Written problem:
List each line of the data in which the string "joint" appears.

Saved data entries
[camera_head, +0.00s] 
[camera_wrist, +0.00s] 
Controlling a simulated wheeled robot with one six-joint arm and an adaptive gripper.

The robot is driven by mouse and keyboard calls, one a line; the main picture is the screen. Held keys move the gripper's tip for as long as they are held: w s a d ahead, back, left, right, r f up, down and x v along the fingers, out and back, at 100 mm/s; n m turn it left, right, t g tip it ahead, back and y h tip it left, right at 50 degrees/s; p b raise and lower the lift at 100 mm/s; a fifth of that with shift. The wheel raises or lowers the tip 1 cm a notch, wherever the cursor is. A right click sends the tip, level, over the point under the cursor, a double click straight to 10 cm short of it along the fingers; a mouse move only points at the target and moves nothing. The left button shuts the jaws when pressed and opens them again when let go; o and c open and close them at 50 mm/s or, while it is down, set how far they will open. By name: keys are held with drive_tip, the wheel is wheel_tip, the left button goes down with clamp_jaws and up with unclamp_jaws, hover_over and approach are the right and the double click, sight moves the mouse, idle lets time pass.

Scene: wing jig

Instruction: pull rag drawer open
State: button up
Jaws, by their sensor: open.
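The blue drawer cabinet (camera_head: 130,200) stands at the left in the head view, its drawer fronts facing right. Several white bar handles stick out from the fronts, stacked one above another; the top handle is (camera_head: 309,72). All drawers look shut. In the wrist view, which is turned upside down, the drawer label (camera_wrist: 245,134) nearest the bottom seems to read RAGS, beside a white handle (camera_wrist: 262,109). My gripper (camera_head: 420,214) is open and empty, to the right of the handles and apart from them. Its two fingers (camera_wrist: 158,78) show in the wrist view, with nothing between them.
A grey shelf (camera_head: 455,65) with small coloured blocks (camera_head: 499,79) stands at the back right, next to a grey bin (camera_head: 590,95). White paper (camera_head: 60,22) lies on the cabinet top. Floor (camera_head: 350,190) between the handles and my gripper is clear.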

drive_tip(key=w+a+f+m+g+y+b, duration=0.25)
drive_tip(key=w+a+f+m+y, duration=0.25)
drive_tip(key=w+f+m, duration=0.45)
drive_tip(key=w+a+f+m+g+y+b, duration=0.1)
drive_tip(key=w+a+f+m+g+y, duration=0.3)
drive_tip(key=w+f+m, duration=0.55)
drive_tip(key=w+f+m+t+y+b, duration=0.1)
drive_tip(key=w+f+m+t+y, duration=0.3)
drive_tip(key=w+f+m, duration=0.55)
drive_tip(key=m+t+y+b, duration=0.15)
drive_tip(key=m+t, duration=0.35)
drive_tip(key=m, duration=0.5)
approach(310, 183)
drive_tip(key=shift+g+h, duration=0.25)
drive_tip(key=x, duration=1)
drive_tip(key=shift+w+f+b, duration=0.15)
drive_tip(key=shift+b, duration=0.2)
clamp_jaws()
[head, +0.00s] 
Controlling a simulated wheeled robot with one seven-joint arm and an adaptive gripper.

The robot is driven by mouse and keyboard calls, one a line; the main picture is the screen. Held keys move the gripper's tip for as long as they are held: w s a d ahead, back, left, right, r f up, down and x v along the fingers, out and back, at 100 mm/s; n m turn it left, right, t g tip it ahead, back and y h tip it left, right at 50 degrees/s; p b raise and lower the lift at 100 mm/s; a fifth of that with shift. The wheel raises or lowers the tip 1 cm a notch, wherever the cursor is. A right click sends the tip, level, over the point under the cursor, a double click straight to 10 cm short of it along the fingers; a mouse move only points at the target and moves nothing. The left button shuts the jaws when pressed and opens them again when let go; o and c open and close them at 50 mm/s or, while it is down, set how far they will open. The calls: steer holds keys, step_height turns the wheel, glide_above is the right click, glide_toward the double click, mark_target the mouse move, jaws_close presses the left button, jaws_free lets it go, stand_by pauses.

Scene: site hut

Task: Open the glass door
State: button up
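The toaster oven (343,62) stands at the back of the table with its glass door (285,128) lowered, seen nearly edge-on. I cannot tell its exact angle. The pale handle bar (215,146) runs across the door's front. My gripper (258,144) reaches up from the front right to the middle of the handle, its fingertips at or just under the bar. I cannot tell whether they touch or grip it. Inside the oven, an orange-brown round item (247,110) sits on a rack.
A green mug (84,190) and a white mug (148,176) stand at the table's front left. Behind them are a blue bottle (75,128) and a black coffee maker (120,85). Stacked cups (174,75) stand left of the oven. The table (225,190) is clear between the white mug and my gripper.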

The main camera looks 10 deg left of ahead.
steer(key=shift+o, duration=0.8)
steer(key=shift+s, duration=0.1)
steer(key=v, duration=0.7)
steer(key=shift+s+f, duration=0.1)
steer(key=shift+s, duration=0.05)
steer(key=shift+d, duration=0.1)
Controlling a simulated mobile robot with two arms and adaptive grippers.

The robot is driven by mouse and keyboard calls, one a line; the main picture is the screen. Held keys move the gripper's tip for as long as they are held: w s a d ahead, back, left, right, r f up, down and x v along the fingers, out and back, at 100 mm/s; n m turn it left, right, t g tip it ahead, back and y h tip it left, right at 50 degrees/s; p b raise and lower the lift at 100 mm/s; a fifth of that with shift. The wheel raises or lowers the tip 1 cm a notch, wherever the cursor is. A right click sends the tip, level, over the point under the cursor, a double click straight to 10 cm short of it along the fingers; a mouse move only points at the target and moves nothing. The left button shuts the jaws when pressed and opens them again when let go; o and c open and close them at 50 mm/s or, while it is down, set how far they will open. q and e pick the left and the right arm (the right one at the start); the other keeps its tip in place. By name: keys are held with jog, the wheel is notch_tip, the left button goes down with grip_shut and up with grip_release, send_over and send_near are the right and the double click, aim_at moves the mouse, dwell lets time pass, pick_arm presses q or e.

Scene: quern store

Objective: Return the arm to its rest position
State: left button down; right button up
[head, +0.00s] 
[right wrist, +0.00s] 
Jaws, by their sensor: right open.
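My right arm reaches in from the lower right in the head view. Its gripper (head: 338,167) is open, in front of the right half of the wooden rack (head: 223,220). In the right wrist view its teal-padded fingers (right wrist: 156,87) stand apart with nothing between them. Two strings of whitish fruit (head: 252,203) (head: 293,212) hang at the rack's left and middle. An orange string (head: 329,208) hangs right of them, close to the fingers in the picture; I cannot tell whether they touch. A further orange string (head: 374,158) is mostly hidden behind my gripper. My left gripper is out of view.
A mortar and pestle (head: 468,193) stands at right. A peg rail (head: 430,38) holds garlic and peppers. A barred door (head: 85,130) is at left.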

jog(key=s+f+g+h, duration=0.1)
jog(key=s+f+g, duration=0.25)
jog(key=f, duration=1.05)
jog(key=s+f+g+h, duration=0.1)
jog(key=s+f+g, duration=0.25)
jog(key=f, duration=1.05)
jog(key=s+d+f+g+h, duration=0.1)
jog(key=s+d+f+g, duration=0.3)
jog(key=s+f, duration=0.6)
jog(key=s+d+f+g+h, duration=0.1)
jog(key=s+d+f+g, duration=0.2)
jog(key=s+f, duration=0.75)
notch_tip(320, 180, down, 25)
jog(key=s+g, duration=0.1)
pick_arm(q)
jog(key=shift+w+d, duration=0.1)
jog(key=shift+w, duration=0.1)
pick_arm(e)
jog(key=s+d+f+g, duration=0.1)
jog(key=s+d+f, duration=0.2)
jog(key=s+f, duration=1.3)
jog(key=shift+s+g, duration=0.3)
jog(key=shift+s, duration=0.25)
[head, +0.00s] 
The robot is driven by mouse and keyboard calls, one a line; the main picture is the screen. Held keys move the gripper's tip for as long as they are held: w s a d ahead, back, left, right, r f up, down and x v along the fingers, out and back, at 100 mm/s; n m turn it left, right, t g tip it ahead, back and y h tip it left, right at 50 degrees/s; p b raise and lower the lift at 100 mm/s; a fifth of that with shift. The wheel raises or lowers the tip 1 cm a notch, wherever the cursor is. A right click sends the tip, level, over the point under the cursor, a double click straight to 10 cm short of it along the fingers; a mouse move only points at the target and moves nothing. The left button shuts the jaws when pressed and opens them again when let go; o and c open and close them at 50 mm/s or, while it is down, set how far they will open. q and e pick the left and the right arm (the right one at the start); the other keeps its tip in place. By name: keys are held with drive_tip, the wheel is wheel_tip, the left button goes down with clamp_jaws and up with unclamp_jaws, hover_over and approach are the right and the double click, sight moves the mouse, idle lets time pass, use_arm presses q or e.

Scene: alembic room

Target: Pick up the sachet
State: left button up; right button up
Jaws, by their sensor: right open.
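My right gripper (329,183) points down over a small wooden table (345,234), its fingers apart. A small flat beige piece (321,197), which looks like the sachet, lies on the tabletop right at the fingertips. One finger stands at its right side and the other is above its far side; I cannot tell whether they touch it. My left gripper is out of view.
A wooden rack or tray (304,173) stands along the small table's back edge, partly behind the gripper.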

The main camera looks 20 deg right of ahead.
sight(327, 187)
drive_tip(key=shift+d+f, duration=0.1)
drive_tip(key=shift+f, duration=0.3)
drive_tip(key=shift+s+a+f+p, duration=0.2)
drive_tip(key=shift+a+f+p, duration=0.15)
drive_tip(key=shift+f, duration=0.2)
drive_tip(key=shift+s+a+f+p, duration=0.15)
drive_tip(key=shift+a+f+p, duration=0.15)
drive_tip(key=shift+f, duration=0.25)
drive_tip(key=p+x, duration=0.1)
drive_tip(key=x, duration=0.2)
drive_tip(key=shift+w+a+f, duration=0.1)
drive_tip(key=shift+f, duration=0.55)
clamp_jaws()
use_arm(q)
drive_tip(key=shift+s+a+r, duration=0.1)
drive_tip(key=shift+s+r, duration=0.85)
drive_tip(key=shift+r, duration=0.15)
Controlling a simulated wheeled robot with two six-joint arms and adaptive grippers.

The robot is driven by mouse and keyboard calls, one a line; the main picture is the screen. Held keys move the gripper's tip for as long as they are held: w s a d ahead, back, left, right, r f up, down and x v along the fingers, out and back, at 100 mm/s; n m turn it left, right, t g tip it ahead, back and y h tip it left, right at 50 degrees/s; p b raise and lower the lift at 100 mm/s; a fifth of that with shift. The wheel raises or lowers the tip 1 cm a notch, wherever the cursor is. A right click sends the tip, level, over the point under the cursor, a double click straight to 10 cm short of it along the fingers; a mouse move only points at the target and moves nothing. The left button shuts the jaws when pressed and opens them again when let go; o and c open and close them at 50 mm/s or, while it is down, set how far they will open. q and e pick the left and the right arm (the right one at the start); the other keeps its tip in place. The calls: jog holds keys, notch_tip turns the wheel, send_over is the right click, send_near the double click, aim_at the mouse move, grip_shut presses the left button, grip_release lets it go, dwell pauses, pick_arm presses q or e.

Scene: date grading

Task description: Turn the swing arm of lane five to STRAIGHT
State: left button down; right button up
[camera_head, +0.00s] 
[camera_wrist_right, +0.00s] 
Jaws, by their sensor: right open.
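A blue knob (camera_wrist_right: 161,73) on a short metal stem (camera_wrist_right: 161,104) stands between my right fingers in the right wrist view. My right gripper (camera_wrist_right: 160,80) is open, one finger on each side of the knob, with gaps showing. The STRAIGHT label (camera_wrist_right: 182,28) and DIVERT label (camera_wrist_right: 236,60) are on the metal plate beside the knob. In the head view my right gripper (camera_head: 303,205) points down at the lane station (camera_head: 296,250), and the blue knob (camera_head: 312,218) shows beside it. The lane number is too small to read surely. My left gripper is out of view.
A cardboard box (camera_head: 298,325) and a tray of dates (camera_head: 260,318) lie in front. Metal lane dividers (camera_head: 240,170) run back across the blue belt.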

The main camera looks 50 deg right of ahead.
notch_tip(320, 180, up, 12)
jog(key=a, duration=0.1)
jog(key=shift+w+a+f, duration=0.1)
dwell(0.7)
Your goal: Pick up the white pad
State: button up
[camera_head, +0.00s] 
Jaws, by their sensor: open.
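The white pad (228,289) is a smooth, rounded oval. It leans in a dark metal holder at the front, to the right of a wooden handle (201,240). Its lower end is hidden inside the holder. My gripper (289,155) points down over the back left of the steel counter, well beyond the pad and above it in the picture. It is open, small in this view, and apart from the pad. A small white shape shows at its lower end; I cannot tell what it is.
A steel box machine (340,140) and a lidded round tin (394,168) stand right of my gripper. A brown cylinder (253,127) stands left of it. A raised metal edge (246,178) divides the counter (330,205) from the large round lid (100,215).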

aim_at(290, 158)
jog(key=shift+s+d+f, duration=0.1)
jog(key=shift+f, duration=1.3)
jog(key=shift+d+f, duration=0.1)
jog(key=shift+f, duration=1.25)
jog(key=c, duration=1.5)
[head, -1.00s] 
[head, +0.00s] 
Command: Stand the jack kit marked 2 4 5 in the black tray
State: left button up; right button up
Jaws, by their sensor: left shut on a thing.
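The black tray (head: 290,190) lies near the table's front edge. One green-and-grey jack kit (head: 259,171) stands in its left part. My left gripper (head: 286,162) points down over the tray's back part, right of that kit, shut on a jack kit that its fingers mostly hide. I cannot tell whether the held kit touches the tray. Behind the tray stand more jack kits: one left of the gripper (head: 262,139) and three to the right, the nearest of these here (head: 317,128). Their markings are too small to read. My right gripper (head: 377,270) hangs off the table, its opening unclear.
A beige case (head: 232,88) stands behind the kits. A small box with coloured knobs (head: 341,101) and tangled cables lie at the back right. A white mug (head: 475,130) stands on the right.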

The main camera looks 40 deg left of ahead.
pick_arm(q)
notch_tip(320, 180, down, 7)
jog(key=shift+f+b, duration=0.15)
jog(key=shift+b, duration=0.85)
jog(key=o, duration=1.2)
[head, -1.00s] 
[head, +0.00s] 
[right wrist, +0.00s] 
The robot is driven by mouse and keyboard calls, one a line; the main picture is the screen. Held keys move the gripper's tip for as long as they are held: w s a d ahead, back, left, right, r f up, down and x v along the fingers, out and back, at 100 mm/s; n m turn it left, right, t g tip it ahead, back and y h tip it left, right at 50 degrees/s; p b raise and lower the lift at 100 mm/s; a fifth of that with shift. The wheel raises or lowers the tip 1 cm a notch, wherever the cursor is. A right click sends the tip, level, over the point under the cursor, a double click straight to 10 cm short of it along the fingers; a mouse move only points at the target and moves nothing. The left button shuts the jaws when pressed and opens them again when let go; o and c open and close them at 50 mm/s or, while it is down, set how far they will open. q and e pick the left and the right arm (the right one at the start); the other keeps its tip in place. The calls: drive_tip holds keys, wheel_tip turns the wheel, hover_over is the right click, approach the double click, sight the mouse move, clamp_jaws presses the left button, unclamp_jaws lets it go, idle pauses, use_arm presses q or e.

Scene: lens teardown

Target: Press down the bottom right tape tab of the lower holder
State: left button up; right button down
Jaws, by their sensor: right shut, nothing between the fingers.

Task output:
Controlling a simulated wheeled robot with one six-joint arm and an adaptive gripper.
Controlling a simulated wheeled robot with one seven-joint arm and an adaptive gripper.
Controlling a simulated wheeled robot with two six-joint arms and adaptive grippers.

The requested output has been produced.